Our Power Rankings panel of experts has seen plenty of Pokémon TCG matches in the current Standard format, but it’s still to be seen what decks will look the strongest in Melbourne this weekend. Speculate along with them and catch a full weekend of action on Twitch.tv/PokemonTCG from February 17–19.
The Lugia VSTAR / Archeops deck received a lot of hype leading up to the previous International Championships in Brazil, and did not disappoint at all! It completely dominated the tournament with an unheard-of amount of representation at the top tables and had additional strong showings at subsequent Regional Championships.
The deck has almost everything one could ask for: a consistent gameplan, near-unlimited damage output, strong single-Prize attackers, and even the option to take extra Prize cards thanks to Stoutland V and Raikou. There’s no doubt that every player will keep Lugia VSTAR in mind when preparing for the upcoming OCIC...which is exactly what might end up hurting it.

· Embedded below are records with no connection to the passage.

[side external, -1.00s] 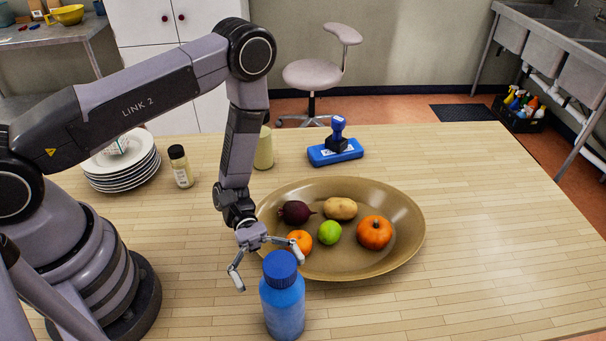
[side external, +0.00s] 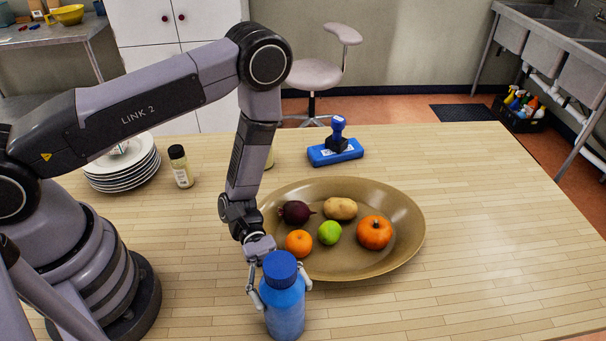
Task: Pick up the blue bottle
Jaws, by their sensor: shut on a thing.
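The blue bottle (side external: 284,308) stands upright on the wooden table near the front edge of the picture, with a darker blue cap (side external: 280,266). My gripper (side external: 279,287) is at the upper part of the bottle, with one finger on its left side and one on its right. The fingers are shut on the bottle. The bottle hides part of the gripper, and the bottom of the bottle lies close to the lower picture edge.
A wide brown bowl (side external: 400,245) with fruit and vegetables, including an orange (side external: 299,242) and a small pumpkin (side external: 374,232), sits just behind the bottle. Stacked plates (side external: 122,177), a spice jar (side external: 181,166) and a blue stamp (side external: 337,140) stand farther back. The table's right side is clear.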

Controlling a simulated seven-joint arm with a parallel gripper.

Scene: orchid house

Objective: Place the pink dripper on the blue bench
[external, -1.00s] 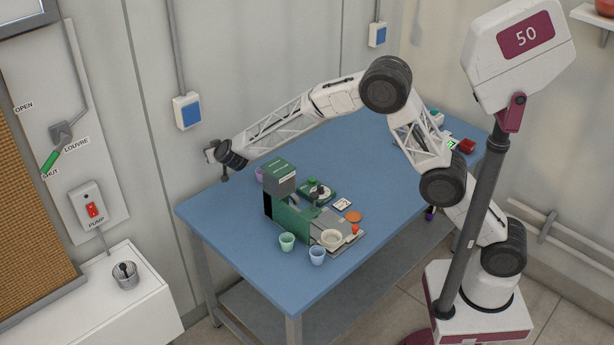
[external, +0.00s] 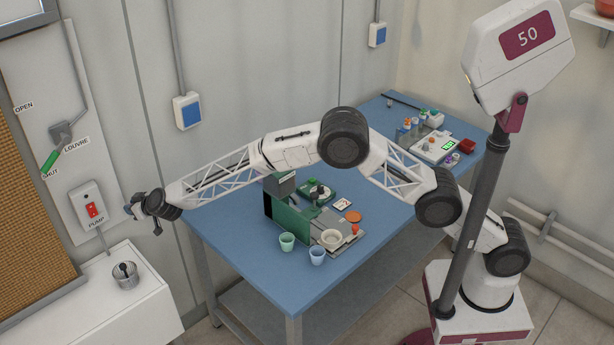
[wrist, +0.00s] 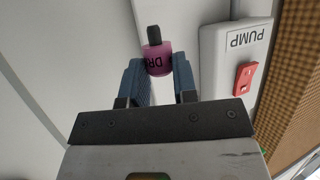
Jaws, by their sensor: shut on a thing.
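The pink dripper (wrist: 157,62), a small pink bottle with a dark cap and dark lettering, is between the two blue-grey fingers of my gripper (wrist: 158,76) in the wrist view. The gripper is shut on it. In the external view my gripper (external: 138,210) is at the far left, off the bench's left edge, near the wall and above the white cabinet. The dripper cannot be made out there. The blue bench (external: 388,220) stands to the right, partly hidden by my arm.
A pump switch box (external: 92,208) is on the wall close to my gripper; it also shows in the wrist view (wrist: 235,65). A green and grey machine (external: 285,218), a green cup (external: 287,241) and a blue cup (external: 317,255) stand on the bench. The bench's front right is clear.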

Lugia VSTAR is one of the strongest decks of all time, but that doesn’t mean it’s unbeatable. In the past few months, we’ve seen a wide array of counterstrategies emerge, like Paralysis decks built around Articuno and the use of Aerodactyl VSTAR to stop Archeops from ever getting into play. While Lugia VSTAR is flexible enough to deal with any of those strategies individually, doing so becomes difficult when it’s trying to adjust for many of the counters at once.

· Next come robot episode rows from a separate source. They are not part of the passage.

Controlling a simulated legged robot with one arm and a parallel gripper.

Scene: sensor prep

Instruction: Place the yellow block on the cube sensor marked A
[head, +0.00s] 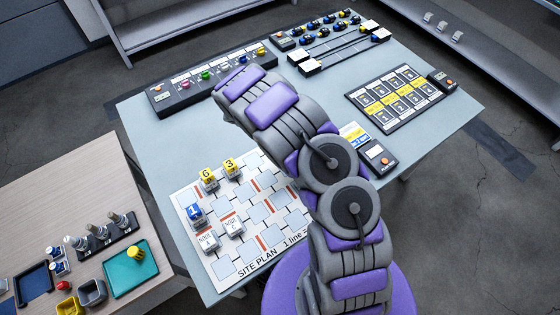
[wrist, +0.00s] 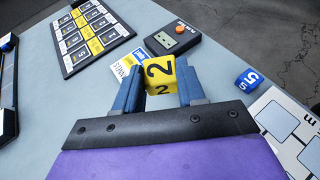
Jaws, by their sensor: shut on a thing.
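My gripper (wrist: 160,88) is shut on a yellow block (wrist: 160,72) marked 2, held between its two blue-grey fingers in the wrist view. In the head view my arm hides both gripper and block. Two grey cube sensors with bare white tops stand on the site plan board (head: 222,268): one at the left (head: 208,241) and one to its right (head: 232,227). Their tops carry small lettering; I cannot surely read which is A. The held block is away from both of them, near the orange-button device (wrist: 180,38).
Yellow blocks 6 (head: 206,173) and 3 (head: 230,165) and blue block 1 (head: 193,211) sit on grey cubes on the board. A blue block 5 (wrist: 249,79) is right of my gripper. A numbered panel (head: 395,98) and switch strip (head: 205,84) lie on the table.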

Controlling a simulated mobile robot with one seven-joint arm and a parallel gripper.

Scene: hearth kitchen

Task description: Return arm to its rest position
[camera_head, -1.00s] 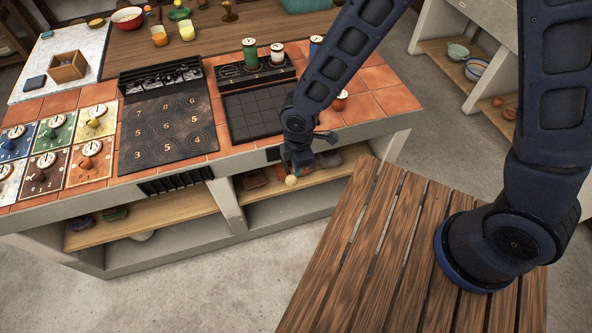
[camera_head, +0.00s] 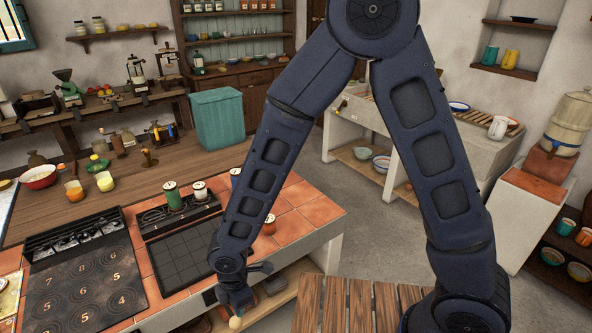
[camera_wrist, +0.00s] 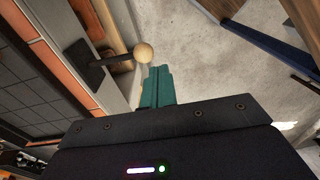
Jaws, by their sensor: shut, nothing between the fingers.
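My arm reaches down over the front edge of the tiled counter (camera_head: 289,228). My gripper (camera_head: 238,303) hangs just off that edge, close to a round pale wooden knob (camera_head: 235,322). In the wrist view the teal fingers of my gripper (camera_wrist: 157,86) are together with nothing between them. The knob also shows in the wrist view (camera_wrist: 143,53), on a dark stem from the counter front, just beyond and left of the fingertips. I cannot tell whether they touch.
A slatted wooden surface (camera_head: 357,305) lies right of the counter. A dark grid panel (camera_head: 185,255) and a numbered cooktop (camera_head: 82,285) are set in the tiles. Spools (camera_head: 173,196) stand behind the grid. Grey floor (camera_head: 375,235) is open beyond the counter's right end.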

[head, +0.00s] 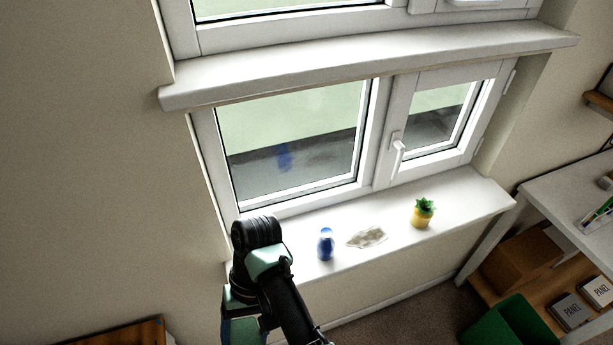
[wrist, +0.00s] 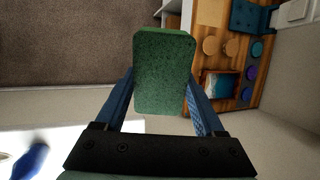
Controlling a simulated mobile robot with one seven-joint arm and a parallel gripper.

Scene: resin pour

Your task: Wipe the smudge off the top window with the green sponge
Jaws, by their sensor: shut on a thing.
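My gripper (wrist: 160,88) is shut on the green sponge (wrist: 163,70) in the wrist view. The sponge is a rounded block between the two blue fingers and sticks out beyond them. In the head view my arm rises at the bottom left of the lower window, and the sponge does not show there. The top window (head: 240,7) shows only its lower edge, white frame and a strip of pale glass at the top of the head view. No smudge shows on that strip; the rest is out of frame.
The upper sill (head: 350,66) juts out below the top window. A green bin (head: 512,322) and a desk are at right.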

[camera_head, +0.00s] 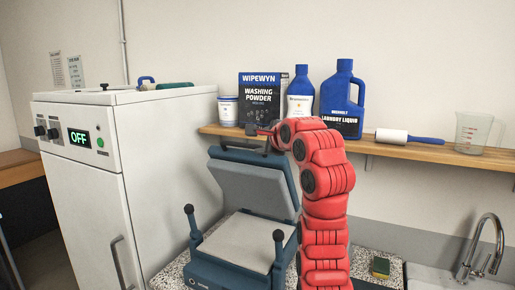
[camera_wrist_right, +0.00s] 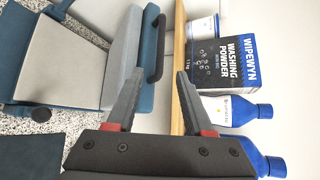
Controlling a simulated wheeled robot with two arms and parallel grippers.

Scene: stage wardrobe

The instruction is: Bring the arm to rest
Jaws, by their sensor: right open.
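My right arm, red, rises from the bottom of the head view and bends left at the top. Its right gripper (camera_head: 262,131) is small and partly hidden there, just above the raised lid (camera_head: 252,187) of a blue-grey press. In the right wrist view the gripper (camera_wrist_right: 160,72) is open, with nothing between its fingers. The press's dark lid handle (camera_wrist_right: 156,48) shows just beyond the fingertips; I cannot tell the exact gap. The press (camera_head: 238,265) stands open on a speckled counter, its pale lower pad bare. My left gripper is not in view.
A wooden shelf (camera_head: 430,149) behind holds a washing powder box (camera_head: 262,99), a white tub (camera_head: 228,110), blue bottles (camera_head: 301,93), a lint roller (camera_head: 408,137) and a jug (camera_head: 473,131). A white machine (camera_head: 90,190) reading OFF stands left. A sponge (camera_head: 381,267) and tap (camera_head: 484,250) are right.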

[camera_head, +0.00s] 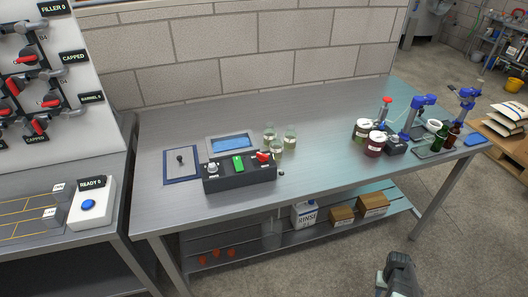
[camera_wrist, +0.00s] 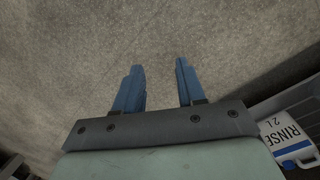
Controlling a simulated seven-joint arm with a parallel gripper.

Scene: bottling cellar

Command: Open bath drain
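A bath (camera_head: 232,143) with blue liquid in a pale rim is set in the steel bench top, towards the back. A dark control box (camera_head: 240,182) stands right in front of it, with a grey knob (camera_head: 213,168) at left, a lit green switch (camera_head: 238,164) in the middle and a red handle (camera_head: 263,156) at right. I cannot tell which part works the drain. In the wrist view my gripper (camera_wrist: 158,70) has its two blue fingers apart with nothing between them, above the bare floor. In the head view my arm shows low at right, in front of the bench and away from the box.
Glass jars (camera_head: 276,148) stand close behind the box's right end. A blue-edged panel with a small lever (camera_head: 181,160) lies left of the bath. Labelled jars (camera_head: 375,143), blue-topped devices and bottles crowd the right end. A rinse container (camera_head: 304,214) sits on the lower shelf.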

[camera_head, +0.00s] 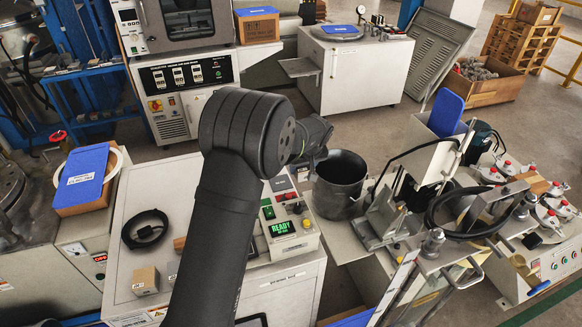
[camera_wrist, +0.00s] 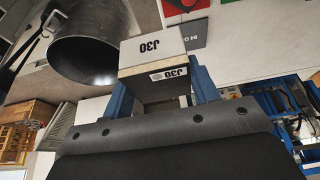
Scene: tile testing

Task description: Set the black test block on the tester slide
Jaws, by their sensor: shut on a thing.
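My gripper (camera_wrist: 163,88) shows in the wrist view with two blue fingers, one on each side of a block marked J30 (camera_wrist: 150,48). It is shut on this block.
A dark metal pot (camera_head: 340,185) stands beside my wrist; it also shows in the wrist view (camera_wrist: 95,45). A green READY display (camera_head: 281,228) is on a control panel. A small cardboard-coloured block (camera_head: 145,281) and a black cable coil (camera_head: 145,229) lie on the white bench.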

The success of Lugia VSTAR decks at the tournament will depend a lot on which counterstrategies players bring to the table, and if those strategies are the ones that Lugia VSTAR players have prepared their deck lists for. Odds are it will be the most popular deck once again, but the route to victory will surely be more difficult than it was a few months ago! — Robin Schulz
I love decks that make use of unique game mechanics, and there’s no better example than the Comfey-led Lost Zone Box. The core Lost Zone features—Comfey, Colress’s Experiment, Mirage Gate, Sableye, and more—make for an amazing foundation, easily covering the normal bases of drawing cards and accelerating Energy cards. In the Regional Championships that have taken place since the Latin America Internationals, the Lost Zone has been a major force. What’s really emerged is the variety of attackers that can support Comfey’s friends. Giratina VSTAR is still hanging on, though its moment in the spotlight faded when Lugia VSTAR arrived. On the other hand, Hisuian Goodra VSTAR has had a number of recent accomplishments. To me, this Pokémon VSTAR pairing for Lost Zone decks is the best positioned to succeed going into OCIC. Its durability stands out in today’s attacker landscape and renders the format susceptible to its long, slow strategy.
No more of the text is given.